"""

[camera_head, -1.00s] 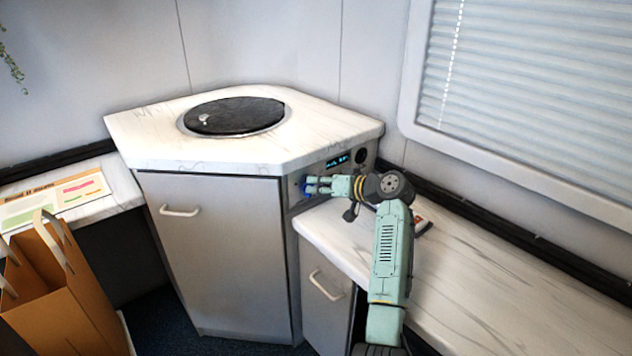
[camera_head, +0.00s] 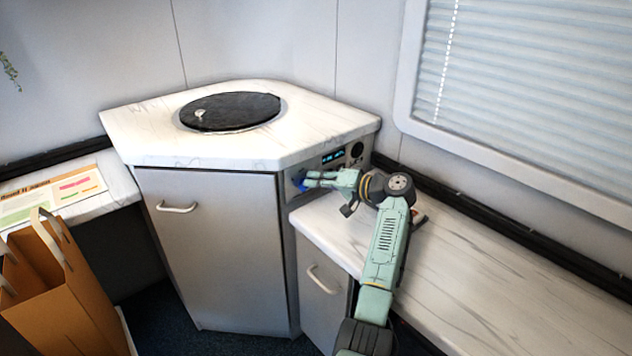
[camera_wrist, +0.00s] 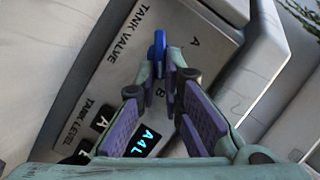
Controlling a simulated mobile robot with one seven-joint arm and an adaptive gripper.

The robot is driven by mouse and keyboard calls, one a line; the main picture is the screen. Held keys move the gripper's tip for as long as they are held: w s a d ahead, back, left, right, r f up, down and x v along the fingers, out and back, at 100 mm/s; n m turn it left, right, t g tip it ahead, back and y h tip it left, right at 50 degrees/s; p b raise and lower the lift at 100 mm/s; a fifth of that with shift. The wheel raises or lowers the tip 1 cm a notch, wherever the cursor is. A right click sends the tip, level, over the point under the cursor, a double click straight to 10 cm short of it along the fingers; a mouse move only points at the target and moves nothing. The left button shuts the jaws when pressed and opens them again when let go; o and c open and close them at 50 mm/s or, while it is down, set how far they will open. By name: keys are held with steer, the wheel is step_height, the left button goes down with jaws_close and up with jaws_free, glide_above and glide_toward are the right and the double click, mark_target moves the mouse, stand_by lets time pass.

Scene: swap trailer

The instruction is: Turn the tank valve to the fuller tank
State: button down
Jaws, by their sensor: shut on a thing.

"""

**Prompt:** Repeat, with no pictures, exactly the lines from the one containing "[camera_head, +0.00s]" through the one containing "Controlling a simulated", the first and last included.

**Reply to the exercise:**
[camera_head, +0.00s] 
[camera_wrist, +0.00s] 
Controlling a simulated mobile robot with one seven-joint arm and an adaptive gripper.

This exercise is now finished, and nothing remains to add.